Locate every line below that contains the word "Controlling" and copy it.

| Exercise materials |

★ ★ ★

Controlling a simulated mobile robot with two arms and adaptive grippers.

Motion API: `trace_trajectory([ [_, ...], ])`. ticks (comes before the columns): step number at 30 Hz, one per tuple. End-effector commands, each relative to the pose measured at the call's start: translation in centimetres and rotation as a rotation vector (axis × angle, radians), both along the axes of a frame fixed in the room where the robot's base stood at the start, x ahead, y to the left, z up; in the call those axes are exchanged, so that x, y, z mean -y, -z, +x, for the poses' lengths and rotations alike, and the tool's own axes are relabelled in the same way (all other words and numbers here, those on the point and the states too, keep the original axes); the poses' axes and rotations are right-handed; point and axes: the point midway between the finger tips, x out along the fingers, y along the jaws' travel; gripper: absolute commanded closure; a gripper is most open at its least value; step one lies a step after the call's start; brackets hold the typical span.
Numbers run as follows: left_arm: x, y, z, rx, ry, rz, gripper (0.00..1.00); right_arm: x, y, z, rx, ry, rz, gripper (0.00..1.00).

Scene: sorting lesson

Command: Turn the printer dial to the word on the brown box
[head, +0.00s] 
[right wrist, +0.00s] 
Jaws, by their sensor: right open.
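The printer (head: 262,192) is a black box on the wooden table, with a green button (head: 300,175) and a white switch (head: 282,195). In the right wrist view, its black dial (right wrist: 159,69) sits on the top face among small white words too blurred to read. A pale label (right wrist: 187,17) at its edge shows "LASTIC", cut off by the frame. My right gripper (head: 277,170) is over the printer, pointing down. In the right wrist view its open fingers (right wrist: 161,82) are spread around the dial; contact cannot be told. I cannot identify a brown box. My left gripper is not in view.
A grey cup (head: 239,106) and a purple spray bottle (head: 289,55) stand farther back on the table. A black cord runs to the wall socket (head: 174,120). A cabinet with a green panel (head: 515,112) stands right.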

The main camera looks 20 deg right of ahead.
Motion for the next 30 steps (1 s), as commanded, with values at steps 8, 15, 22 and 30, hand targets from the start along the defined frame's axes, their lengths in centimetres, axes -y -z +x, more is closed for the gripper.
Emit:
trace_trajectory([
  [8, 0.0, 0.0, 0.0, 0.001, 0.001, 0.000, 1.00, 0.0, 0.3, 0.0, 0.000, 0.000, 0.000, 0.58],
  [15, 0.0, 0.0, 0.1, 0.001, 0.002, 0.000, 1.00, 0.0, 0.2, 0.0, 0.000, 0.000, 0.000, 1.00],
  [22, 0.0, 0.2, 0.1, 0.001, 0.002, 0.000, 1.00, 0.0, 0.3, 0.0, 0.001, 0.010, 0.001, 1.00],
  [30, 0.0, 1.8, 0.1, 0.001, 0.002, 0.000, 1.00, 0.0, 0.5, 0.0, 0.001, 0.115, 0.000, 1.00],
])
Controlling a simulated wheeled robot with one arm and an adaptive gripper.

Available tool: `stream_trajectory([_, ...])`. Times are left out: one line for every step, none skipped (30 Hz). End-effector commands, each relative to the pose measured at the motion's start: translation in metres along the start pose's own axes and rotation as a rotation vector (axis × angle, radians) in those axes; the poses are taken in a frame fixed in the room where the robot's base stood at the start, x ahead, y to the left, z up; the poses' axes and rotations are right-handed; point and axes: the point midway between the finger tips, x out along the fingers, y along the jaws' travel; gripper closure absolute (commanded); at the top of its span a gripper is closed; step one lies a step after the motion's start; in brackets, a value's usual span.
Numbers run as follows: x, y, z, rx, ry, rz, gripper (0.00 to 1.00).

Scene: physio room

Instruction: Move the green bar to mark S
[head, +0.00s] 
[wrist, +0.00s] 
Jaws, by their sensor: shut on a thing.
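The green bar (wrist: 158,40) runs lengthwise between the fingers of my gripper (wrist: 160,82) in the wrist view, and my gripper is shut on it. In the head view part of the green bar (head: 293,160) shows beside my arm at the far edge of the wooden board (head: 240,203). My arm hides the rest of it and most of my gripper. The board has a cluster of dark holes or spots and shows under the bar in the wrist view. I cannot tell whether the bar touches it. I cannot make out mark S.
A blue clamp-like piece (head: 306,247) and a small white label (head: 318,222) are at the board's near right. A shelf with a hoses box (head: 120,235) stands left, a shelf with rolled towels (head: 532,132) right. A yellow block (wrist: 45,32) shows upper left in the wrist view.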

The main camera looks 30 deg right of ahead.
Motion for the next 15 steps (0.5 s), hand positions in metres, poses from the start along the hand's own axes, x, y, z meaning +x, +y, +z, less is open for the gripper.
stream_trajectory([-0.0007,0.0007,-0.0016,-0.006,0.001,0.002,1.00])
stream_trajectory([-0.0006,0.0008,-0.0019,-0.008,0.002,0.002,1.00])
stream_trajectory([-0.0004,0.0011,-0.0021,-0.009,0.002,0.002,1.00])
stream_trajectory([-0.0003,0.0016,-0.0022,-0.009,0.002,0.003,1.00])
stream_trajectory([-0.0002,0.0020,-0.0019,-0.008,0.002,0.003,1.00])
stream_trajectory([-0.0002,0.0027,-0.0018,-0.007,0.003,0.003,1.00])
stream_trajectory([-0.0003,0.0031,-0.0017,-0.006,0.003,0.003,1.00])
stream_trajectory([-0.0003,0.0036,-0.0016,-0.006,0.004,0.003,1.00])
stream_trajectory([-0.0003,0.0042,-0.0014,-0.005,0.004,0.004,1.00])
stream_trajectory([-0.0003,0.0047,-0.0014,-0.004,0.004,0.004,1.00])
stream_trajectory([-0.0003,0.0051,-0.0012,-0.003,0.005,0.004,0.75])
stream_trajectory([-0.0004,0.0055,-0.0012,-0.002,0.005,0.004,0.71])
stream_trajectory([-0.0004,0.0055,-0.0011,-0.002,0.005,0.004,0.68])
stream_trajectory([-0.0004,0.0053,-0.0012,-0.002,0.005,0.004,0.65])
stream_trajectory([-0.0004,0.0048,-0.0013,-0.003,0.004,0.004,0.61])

★ ★ ★

| Result of this exercise |
Controlling a simulated mobile robot with two arms and adaptive grippers.
Controlling a simulated wheeled robot with one arm and an adaptive gripper.

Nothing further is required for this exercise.